--- What you are asked to do ---
Reproduce the records below exactly as they appear, omitting any pictures they contain.

[Records from a dataset]
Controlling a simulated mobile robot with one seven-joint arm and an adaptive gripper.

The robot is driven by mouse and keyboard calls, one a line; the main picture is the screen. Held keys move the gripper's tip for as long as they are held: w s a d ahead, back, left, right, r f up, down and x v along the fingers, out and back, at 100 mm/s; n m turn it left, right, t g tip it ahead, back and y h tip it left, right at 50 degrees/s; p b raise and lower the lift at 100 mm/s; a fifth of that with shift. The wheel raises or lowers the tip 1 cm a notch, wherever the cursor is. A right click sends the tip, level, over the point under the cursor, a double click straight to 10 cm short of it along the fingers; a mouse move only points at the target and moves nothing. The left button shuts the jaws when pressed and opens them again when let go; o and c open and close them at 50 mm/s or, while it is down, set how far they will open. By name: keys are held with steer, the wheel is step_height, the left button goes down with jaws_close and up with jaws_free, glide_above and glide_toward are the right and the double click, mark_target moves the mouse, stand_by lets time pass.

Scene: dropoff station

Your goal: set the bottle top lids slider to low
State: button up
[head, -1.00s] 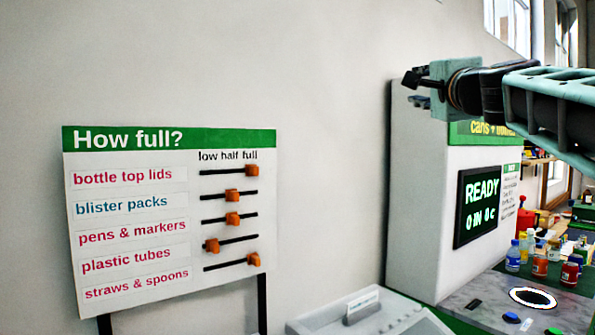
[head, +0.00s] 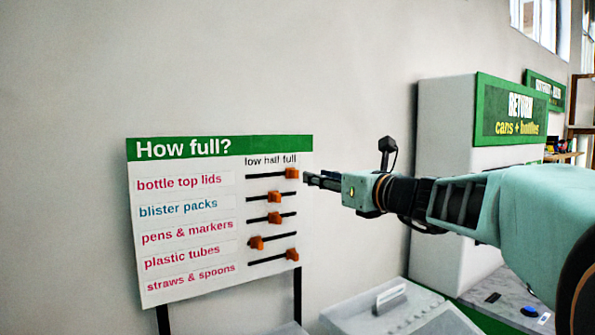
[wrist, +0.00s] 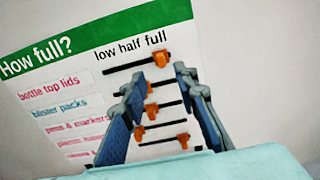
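The "How full?" board (head: 222,292) has a column of slider tracks marked low, half, full. The bottle top lids slider is the top one; its orange knob (head: 291,173) is at the right end, under "full". That knob also shows in the wrist view (wrist: 161,59). My gripper (head: 308,180) is just right of the board, beside the top knob. In the wrist view my gripper (wrist: 161,78) is open and empty, its fingers apart, with the top knob just beyond the gap between their tips. I cannot tell the exact distance to the board.
The blister packs knob (head: 274,197) and pens & markers knob (head: 274,217) sit near half. The plastic tubes knob (head: 256,242) is near low; the straws & spoons knob (head: 291,254) is at full. A white return machine (head: 440,180) stands right, a light grey bin (head: 390,308) below.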

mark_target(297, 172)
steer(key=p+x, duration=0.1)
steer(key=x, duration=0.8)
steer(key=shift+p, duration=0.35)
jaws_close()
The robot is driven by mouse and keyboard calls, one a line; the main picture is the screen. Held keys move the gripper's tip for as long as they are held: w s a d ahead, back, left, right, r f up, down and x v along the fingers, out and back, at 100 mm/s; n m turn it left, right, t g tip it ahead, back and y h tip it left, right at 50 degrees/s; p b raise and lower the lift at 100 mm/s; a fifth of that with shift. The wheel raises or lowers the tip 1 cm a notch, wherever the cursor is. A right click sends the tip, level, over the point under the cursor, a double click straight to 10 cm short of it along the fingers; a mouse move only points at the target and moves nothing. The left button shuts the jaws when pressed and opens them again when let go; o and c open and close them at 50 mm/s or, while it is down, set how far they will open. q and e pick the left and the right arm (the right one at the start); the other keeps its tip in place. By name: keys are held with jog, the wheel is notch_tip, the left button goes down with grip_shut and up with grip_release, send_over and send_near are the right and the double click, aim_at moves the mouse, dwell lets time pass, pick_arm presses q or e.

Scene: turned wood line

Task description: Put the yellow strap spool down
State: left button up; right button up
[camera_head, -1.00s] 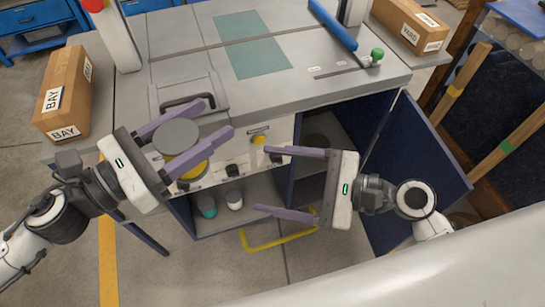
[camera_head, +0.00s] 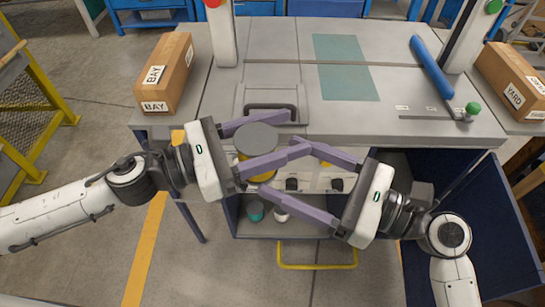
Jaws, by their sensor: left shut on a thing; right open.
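The yellow strap spool (camera_head: 246,157), with a dark grey round top, is between the fingers of my left gripper (camera_head: 279,136). The left gripper is shut on it and holds it upright by the front edge of the grey workbench (camera_head: 290,122). I cannot tell whether the spool touches the bench. My right gripper (camera_head: 274,176) is open, with its fingers pointing left in front of the bench. Its upper finger overlaps the left gripper's lower finger in the picture; whether they touch I cannot tell. The fingers hide part of the spool's lower side.
A black-handled grey panel (camera_head: 269,95) is behind the spool. Cardboard boxes stand at left (camera_head: 165,72) and right (camera_head: 513,80). A teal mat (camera_head: 345,68), blue roll (camera_head: 431,66) and green-knobbed bar (camera_head: 471,109) lie on the bench. Below is an open cabinet with a teal item (camera_head: 255,211) and white item (camera_head: 281,214).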

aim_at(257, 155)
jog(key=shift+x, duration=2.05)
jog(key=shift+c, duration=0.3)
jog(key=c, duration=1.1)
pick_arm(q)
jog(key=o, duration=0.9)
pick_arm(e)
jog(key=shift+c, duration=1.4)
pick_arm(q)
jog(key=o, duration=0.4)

--- Correct answer ---
Controlling a simulated mobile robot with one seven-joint arm and an adaptive gripper.

The robot is driven by mouse and keyboard calls, one a line; the main picture is the screen. Held keys move the gripper's tip for as long as they are held: w s a d ahead, back, left, right, r f up, down and x v along the fingers, out and back, at 100 mm/s; n m turn it left, right, t g tip it ahead, back and y h tip it left, right at 50 degrees/s; p b raise and lower the lift at 100 mm/s; a fifth of that with shift. The wheel raises or lowers the tip 1 cm a notch, wherever the cursor is. A right click sends the tip, level, over the point under the cursor, a double click straight to 10 cm short of it along the fingers; a mouse move only points at the target and moves nothing. The left button shuts the jaws when pressed and opens them again when let go; o and c open and close them at 50 mm/s or, while it is down, set how far they will open. By name: keys are held with steer, the wheel is step_height, the left button goes down with jaws_close and up with jaws_free, glide_above and glide_toward are the right and the double click, mark_target moves the mouse, stand_by lets time pass.

Scene: dropoff station

Your goal: set the bottle top lids slider to low
State: button up
[head, -1.00s] 
[head, +0.00s] 
[wrist, +0.00s] 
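The "How full?" board (head: 222,292) has a column of slider tracks marked low, half, full. The bottle top lids slider is the top one; its orange knob (head: 291,173) is at the right end, under "full". That knob also shows in the wrist view (wrist: 161,59). My gripper (head: 308,180) is just right of the board, beside the top knob. In the wrist view my gripper (wrist: 161,78) is open and empty, its fingers apart, with the top knob just beyond the gap between their tips. I cannot tell the exact distance to the board.
The blister packs knob (head: 274,197) and pens & markers knob (head: 274,217) sit near half. The plastic tubes knob (head: 256,242) is near low; the straws & spoons knob (head: 291,254) is at full. A white return machine (head: 440,180) stands right, a light grey bin (head: 390,308) below.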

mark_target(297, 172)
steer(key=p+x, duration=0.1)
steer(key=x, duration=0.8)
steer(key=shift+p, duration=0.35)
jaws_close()
The robot is driven by mouse and keyboard calls, one a line; the main picture is the screen. Held keys move the gripper's tip for as long as they are held: w s a d ahead, back, left, right, r f up, down and x v along the fingers, out and back, at 100 mm/s; n m turn it left, right, t g tip it ahead, back and y h tip it left, right at 50 degrees/s; p b raise and lower the lift at 100 mm/s; a fifth of that with shift. The wheel raises or lowers the tip 1 cm a notch, wherever the cursor is. A right click sends the tip, level, over the point under the cursor, a double click straight to 10 cm short of it along the fingers; a mouse move only points at the target and moves nothing. The left button shuts the jaws when pressed and opens them again when let go; o and c open and close them at 50 mm/s or, while it is down, set how far they will open. q and e pick the left and the right arm (the right one at the start); the other keeps its tip in place. By name: keys are held with jog, the wheel is notch_tip, the left button goes down with grip_shut and up with grip_release, send_over and send_near are the right and the double click, aim_at moves the mouse, dwell lets time pass, pick_arm presses q or e.

Scene: turned wood line

Task description: Put the yellow strap spool down
State: left button up; right button up
[camera_head, -1.00s] 
[camera_head, +0.00s] 
Jaws, by their sensor: left shut on a thing; right open.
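The yellow strap spool (camera_head: 246,157), with a dark grey round top, is between the fingers of my left gripper (camera_head: 279,136). The left gripper is shut on it and holds it upright by the front edge of the grey workbench (camera_head: 290,122). I cannot tell whether the spool touches the bench. My right gripper (camera_head: 274,176) is open, with its fingers pointing left in front of the bench. Its upper finger overlaps the left gripper's lower finger in the picture; whether they touch I cannot tell. The fingers hide part of the spool's lower side.
A black-handled grey panel (camera_head: 269,95) is behind the spool. Cardboard boxes stand at left (camera_head: 165,72) and right (camera_head: 513,80). A teal mat (camera_head: 345,68), blue roll (camera_head: 431,66) and green-knobbed bar (camera_head: 471,109) lie on the bench. Below is an open cabinet with a teal item (camera_head: 255,211) and white item (camera_head: 281,214).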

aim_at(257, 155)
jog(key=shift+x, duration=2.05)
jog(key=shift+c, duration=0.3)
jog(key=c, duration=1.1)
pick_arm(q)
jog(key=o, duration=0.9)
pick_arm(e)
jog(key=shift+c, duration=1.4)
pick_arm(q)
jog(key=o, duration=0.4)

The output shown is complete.